Meeting Abstract

S10-4   10:30 - 11:00  The Pneufish on the Block: Using soft robotic models to investigate the diversity of fish swimming kinematic Wolf, Z*; Lauder, G; Harvard University; Harvard University rzanewolf@gmail.com

Investigating complex physical operations in living organisms, let alone the interaction between organisms and their environments, is often not straightforward or even possible due to obfuscated causal relations, or, sometimes, simply, noncooperative study organisms. Robotic models allow scientists to reduce the complexity of their study systems while maintaining and controlling relevant components. Undulatory locomotion is one such area of investigation where robotic models have helped tremendously. We have developed soft robotic swimming models, the duo- and quad-pneufishes, which utilize pneumatic actuators, or pneunets, as muscle facsimiles.
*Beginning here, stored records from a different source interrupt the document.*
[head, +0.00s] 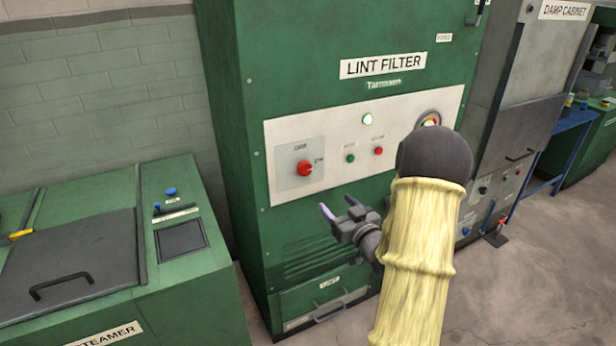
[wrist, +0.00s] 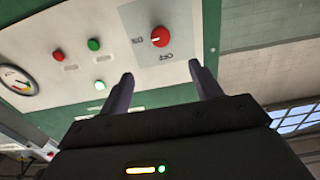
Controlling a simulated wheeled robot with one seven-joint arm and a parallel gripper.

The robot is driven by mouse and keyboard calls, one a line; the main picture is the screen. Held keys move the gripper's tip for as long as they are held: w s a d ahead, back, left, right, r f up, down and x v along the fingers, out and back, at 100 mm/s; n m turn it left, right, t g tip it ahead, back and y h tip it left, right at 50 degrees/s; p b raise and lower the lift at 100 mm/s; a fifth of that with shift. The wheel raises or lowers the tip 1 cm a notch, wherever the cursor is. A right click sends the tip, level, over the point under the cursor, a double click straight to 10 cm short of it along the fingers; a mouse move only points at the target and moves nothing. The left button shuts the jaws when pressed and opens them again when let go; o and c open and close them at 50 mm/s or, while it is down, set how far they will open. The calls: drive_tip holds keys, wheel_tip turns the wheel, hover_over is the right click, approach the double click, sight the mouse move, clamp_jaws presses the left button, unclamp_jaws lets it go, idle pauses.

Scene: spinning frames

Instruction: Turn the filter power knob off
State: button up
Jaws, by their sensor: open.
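The red filter power knob (head: 304,168) sits on a grey plate at the left of the white control panel (head: 285,133) of the green lint filter cabinet (head: 300,235). Its white pointer mark is toward the right in the head view. My gripper (head: 340,210) is open and empty, below and to the right of the knob and apart from it. In the wrist view the knob (wrist: 160,37) shows beyond and between the two fingertips of my gripper (wrist: 160,75). Nothing hides the knob in either view.
The panel also has a green button (head: 350,158), a red button (head: 378,151), a lit lamp (head: 367,119) and a gauge (head: 428,119), partly behind my arm. A steamer (head: 175,225) stands at left. A drawer handle (head: 330,313) sticks out below.

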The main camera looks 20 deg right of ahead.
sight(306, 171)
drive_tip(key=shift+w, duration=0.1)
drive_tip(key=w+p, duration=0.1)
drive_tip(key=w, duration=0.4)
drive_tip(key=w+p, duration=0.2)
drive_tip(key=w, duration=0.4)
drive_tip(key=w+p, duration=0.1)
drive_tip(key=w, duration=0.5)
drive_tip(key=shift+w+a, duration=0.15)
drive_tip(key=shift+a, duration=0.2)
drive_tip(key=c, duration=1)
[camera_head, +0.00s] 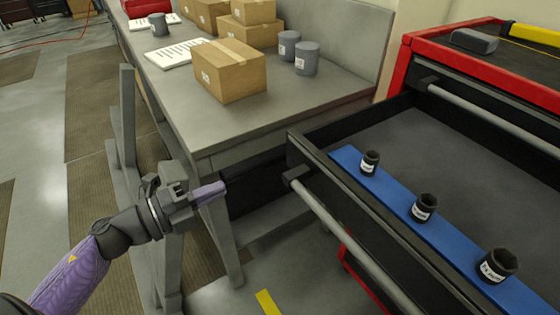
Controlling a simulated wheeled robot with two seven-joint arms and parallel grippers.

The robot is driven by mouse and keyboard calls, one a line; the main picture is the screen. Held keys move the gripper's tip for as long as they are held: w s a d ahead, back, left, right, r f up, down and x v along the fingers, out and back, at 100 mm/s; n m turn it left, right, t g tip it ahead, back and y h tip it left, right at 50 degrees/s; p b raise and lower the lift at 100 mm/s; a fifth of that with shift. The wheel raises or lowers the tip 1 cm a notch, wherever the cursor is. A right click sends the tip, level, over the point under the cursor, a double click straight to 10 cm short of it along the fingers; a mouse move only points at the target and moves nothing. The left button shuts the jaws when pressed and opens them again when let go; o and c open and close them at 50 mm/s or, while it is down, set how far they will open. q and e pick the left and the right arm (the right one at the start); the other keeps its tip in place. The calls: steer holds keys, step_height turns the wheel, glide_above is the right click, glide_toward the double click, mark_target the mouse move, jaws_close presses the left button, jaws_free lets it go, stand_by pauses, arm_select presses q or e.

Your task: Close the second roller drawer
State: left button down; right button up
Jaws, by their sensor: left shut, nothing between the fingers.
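An open drawer (440,150) of a red and black roller cabinet extends across the right side. Its black front panel (375,222) carries a long grey bar handle (345,238) on its outer face. My left gripper (215,190) is shut and empty, left of the drawer's near corner and apart from the handle. My right gripper is not in view. A blue strip (395,196) inside the drawer holds three black sockets, one of them here (370,162). Another drawer handle (490,115) shows on the cabinet body behind.
A grey workbench (190,115) stands left of the drawer, with cardboard boxes (230,70), grey canisters (306,60) and papers (172,53). Its legs (222,245) are close to my left gripper. A yellow floor mark (268,302) lies below. Open floor is at far left.

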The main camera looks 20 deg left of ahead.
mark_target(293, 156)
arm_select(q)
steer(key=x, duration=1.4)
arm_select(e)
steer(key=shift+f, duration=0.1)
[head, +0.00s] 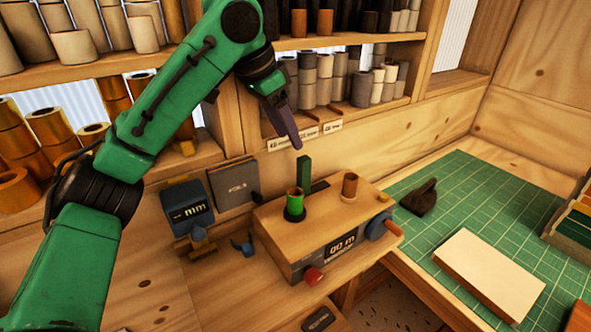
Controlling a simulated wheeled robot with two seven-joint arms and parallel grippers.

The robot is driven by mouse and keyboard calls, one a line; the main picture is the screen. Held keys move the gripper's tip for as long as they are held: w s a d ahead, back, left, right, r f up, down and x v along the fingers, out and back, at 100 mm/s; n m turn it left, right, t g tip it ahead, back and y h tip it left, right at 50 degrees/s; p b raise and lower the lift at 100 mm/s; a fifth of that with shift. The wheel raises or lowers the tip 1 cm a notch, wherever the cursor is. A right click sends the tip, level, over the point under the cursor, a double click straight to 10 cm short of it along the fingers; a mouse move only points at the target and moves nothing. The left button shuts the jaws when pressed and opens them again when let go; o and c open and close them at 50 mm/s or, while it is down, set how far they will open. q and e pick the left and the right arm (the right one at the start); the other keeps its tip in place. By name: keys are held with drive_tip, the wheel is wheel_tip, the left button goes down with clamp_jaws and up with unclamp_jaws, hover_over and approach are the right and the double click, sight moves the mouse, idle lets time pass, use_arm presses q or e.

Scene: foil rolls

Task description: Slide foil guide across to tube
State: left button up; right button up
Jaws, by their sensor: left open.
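A wooden winding machine (330,228) stands on the bench. On its top, a green foil roll (295,203) stands upright on a dark base at the left, and a brown tube (350,185) stands upright at the right. A narrow green upright piece (303,172), which looks like the foil guide, stands just behind the green roll, apart from the tube. My left gripper (294,138) points down above and slightly behind this upright piece, not touching it. Its fingers overlap in this view, and I see nothing held in it. My right gripper is out of view.
The machine has a blue crank wheel (378,226) at right and a red knob (313,275) in front. A blue-grey gauge (188,208) stands left. Shelves of rolls (325,85) rise behind. A green cutting mat (465,200) at right holds a pale block (488,275) and a dark tool (420,197).

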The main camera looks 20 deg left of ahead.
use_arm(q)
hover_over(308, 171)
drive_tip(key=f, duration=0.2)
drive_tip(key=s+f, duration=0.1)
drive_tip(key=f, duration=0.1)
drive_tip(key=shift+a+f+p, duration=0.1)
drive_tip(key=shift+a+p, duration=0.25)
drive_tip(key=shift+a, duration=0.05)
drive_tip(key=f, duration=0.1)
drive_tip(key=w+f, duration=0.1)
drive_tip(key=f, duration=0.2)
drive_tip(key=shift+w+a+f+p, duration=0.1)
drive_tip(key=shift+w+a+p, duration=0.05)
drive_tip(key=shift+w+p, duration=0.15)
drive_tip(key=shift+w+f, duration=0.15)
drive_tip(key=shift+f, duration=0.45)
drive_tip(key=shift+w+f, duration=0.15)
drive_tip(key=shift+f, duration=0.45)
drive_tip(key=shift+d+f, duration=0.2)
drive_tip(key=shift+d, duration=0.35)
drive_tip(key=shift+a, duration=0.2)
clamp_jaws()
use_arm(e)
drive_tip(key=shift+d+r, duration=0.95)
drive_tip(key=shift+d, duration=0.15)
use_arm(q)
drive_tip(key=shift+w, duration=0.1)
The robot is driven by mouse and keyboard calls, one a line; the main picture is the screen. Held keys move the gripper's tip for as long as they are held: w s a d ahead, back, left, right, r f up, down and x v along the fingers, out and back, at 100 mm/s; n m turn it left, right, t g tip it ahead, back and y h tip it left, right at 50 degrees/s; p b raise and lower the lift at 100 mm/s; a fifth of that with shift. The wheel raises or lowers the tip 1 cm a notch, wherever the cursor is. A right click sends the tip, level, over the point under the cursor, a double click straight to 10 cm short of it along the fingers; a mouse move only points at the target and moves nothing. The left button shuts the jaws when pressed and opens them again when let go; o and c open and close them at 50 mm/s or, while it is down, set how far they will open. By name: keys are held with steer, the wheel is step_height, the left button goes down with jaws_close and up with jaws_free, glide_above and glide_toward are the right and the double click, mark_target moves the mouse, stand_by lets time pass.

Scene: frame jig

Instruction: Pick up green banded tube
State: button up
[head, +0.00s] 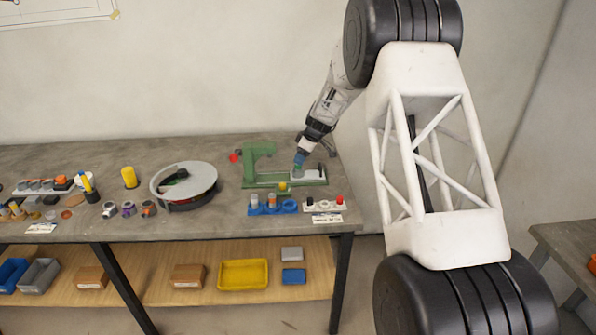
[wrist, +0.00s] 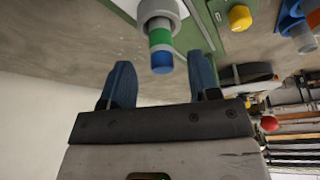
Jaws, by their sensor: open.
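The green banded tube (wrist: 160,38) shows in the wrist view. It has a green band, a blue end facing my camera and a grey collar (wrist: 157,10) around its other end. My gripper (wrist: 160,62) is open. Its two blue fingers stand apart, one to each side of the tube's blue end in the picture, with visible gaps. In the head view my gripper (head: 299,159) points down over the green frame jig (head: 256,183) at the right part of the bench. The tube is small and mostly hidden there.
A blue holder (head: 262,210) and a white holder (head: 322,206) with small parts stand just in front of the jig. A yellow knob (wrist: 240,18) is close to the tube's right. A round turntable (head: 184,178) stands left on the bench (head: 228,215).

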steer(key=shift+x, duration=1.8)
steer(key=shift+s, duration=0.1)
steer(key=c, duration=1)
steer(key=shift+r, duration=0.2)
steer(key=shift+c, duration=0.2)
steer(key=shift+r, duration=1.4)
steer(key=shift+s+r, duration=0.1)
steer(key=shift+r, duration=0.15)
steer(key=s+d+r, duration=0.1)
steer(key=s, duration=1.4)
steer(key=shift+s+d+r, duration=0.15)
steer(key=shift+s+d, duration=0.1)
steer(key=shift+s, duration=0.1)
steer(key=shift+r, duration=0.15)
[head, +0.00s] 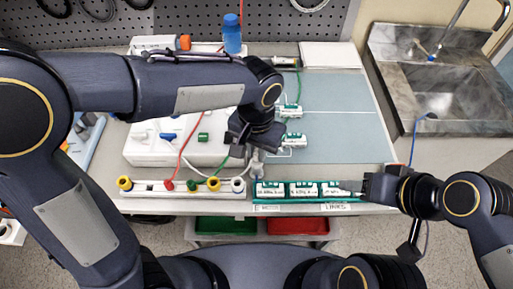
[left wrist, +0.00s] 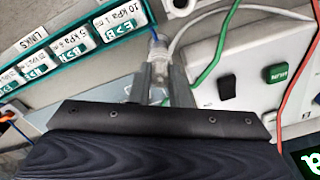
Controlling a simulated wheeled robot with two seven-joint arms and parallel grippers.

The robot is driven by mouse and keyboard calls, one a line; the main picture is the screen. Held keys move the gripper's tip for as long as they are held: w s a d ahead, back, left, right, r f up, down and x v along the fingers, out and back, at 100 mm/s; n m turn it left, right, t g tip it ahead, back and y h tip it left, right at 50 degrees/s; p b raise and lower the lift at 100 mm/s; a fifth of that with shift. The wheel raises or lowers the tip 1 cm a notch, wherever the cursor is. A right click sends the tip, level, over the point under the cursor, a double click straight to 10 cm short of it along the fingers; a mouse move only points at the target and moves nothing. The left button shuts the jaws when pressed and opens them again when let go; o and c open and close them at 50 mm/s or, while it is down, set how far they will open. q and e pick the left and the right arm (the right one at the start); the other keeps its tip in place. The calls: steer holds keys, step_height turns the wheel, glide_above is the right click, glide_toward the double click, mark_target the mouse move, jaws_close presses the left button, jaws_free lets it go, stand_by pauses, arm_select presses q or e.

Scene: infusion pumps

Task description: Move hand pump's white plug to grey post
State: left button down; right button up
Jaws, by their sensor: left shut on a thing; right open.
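My left gripper (head: 256,168) points down just right of the terminal strip, above the bench's front part. In the left wrist view its fingers (left wrist: 160,88) are shut on a pale white plug (left wrist: 158,52), which is partly hidden between them. A white lead (left wrist: 215,14) curves close beside the plug. I cannot clearly make out the hand pump. My right gripper (head: 362,188) is open at the right end of the links rack.
The green links rack (head: 300,201) holds labelled white blocks at the front edge. A white unit (head: 145,150) with red and green leads stands behind the strip. A blue bottle (head: 232,35) stands at the back. The blue-grey mat (head: 345,130) is mostly clear on the right.

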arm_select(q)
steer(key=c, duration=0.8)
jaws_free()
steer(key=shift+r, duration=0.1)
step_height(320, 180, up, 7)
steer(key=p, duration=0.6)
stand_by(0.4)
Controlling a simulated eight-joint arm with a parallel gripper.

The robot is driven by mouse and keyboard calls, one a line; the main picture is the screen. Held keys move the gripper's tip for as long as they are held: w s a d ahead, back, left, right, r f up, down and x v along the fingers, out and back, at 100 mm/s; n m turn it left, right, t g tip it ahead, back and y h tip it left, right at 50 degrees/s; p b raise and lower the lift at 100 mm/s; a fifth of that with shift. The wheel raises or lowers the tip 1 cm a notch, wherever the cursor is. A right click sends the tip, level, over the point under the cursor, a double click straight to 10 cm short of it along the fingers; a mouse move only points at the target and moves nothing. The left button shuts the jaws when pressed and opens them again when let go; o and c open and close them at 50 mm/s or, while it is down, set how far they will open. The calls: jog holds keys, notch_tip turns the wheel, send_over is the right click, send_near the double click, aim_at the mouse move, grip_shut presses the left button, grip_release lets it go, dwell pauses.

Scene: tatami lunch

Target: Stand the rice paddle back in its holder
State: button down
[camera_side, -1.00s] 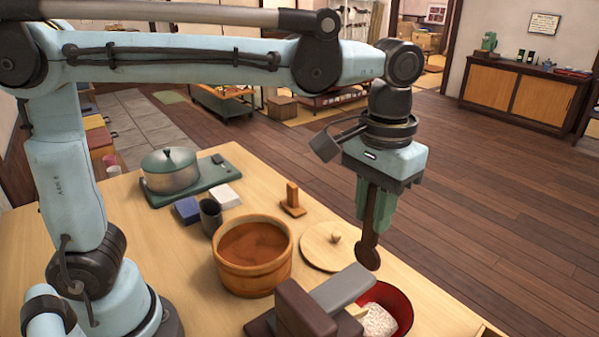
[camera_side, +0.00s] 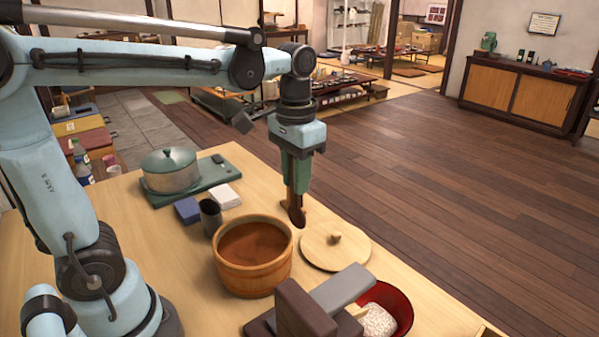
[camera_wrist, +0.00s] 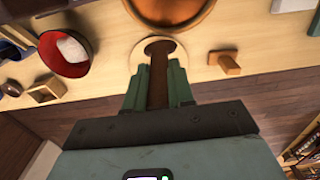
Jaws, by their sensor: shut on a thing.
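My gripper (camera_side: 297,180) is shut on the dark brown rice paddle (camera_side: 296,213), which hangs roughly upright with its rounded head down, above the table. In the wrist view, the paddle (camera_wrist: 157,75) runs out between the green fingers of my gripper (camera_wrist: 155,90), its head over the round lid in the picture. A small wooden stand (camera_wrist: 224,62) with an upright block, apparently the holder, is right of the paddle in the wrist view. In the side view, the paddle and gripper mostly hide that stand. I cannot tell the gap between paddle and stand.
A wooden tub (camera_side: 253,280) and its round lid (camera_side: 322,258) are close by. A dark cup (camera_side: 210,218), a blue block (camera_side: 187,210) and a pot (camera_side: 170,176) stand to the left. A red bowl (camera_side: 400,303) of rice and a grey-and-maroon object (camera_side: 300,312) are in front.

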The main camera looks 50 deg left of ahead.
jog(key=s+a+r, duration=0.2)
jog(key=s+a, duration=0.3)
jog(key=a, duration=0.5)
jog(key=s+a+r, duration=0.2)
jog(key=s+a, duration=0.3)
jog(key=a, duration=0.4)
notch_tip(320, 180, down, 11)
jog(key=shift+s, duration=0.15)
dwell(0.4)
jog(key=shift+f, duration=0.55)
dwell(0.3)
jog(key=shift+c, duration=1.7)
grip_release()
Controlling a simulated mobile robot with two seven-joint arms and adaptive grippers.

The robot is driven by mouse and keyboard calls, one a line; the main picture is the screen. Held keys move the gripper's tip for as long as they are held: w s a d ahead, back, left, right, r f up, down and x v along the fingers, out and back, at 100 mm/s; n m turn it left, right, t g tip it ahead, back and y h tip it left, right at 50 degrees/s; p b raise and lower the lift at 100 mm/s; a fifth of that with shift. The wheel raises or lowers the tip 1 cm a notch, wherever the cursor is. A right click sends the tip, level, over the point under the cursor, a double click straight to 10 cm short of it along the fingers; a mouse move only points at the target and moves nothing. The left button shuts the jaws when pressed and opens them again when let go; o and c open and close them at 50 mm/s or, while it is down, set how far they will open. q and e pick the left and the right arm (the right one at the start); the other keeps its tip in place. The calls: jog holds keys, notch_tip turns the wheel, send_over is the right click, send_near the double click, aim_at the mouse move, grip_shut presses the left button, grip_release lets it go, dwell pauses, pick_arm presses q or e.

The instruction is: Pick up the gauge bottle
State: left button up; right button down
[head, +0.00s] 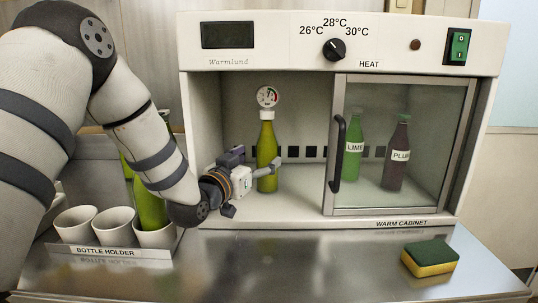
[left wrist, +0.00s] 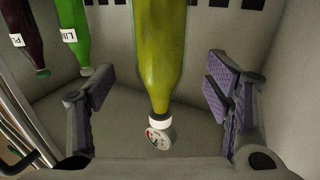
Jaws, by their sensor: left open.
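The gauge bottle (head: 266,148) is yellow-green, with a white cap and a round dial gauge on top. It stands upright inside the open left part of the warm cabinet. My left gripper (head: 257,166) reaches in from the left at the bottle's lower half. In the left wrist view the bottle (left wrist: 159,50) shows upside down between the two spread, purple-padded fingers of the left gripper (left wrist: 160,92). Gaps show on both sides, so the gripper is open around it. My right gripper is not in view.
The sliding glass door (head: 402,145) covers the cabinet's right part, with the lime bottle (head: 357,150) and the plum bottle (head: 396,158) behind it. A bottle holder (head: 108,252) with white cups and green bottles stands at left. A sponge (head: 430,258) lies on the right of the metal counter (head: 300,265).

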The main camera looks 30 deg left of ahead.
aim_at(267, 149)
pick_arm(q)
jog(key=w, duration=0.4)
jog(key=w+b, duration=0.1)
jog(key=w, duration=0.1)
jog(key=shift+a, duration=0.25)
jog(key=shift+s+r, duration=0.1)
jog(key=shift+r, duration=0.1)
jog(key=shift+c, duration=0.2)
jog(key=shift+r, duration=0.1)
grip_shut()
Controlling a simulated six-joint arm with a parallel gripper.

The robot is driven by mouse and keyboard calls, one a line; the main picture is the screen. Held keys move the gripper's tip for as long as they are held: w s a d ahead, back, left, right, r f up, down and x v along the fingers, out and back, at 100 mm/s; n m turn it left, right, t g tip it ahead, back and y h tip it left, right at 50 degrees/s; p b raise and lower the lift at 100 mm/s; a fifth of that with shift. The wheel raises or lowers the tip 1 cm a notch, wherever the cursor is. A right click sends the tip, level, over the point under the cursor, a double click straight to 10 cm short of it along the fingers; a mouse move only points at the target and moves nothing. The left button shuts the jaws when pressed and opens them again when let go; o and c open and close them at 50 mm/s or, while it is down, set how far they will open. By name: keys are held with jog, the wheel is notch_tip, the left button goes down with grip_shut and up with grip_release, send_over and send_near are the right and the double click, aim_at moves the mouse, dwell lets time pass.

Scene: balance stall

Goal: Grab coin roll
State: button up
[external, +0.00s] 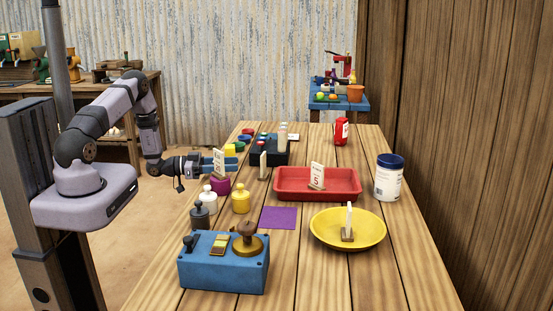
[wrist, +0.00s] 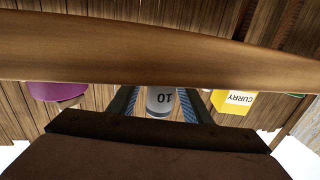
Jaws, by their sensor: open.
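In the wrist view, a grey-and-white cylinder marked 10 (wrist: 160,101), which looks like the coin roll, shows between the two fingers of my gripper (wrist: 156,98). The fingers are spread on either side of it, and I cannot tell whether they touch it. A wide brown band (wrist: 160,45) crosses the wrist view close to the camera and hides what is beyond. In the external view my open gripper (external: 234,164) is low over the table's left side, behind a white price card (external: 218,162). I cannot make out the cylinder there.
A purple pot (external: 219,186) and a yellow curry box (external: 229,150) flank my gripper. A dark block (external: 268,150) holds pale cylinders (external: 283,135). Weights (external: 240,202), a red tray (external: 345,193), a yellow dish (external: 325,235) and a blue scale (external: 210,268) stand nearer.

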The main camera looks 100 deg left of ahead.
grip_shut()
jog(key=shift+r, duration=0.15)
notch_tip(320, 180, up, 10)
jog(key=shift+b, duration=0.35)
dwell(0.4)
Silicone rubber pneunets consist of a series of connected, segmented chambers that, when pressurized, inflate and press against each other, resulting in a unidirectional curvature. When two pneunets are attached in opposition along a flexible foil ‘backbone’ and inflated in an alternating manner using digital air pressure regulators, the backbone will be pushed from side to side in a flapping motion. Comprised of two and four pneumatic actuators, respectively, the duo-pneufish is a posterior/caudal-fin model while the quad-pneufish, with two sets of muscle analogs, is capable of realistic undulatory patterns. Assembled pneufish were suspended in a recirculating flow tank, and the pneufish were swam across a large range of parameters, focusing on frequency, flow speed, co-activation, air pressures, and active and passive stiffnesses. Results showed strong interactions between stiffness and frequency, while individual parameters have lesser impacts upon performance. The pneufish models are not the only undulatory or soft robotic models of fish locomotion, however, and we will also provide context from the field and compare the pneufishes' performance to other models.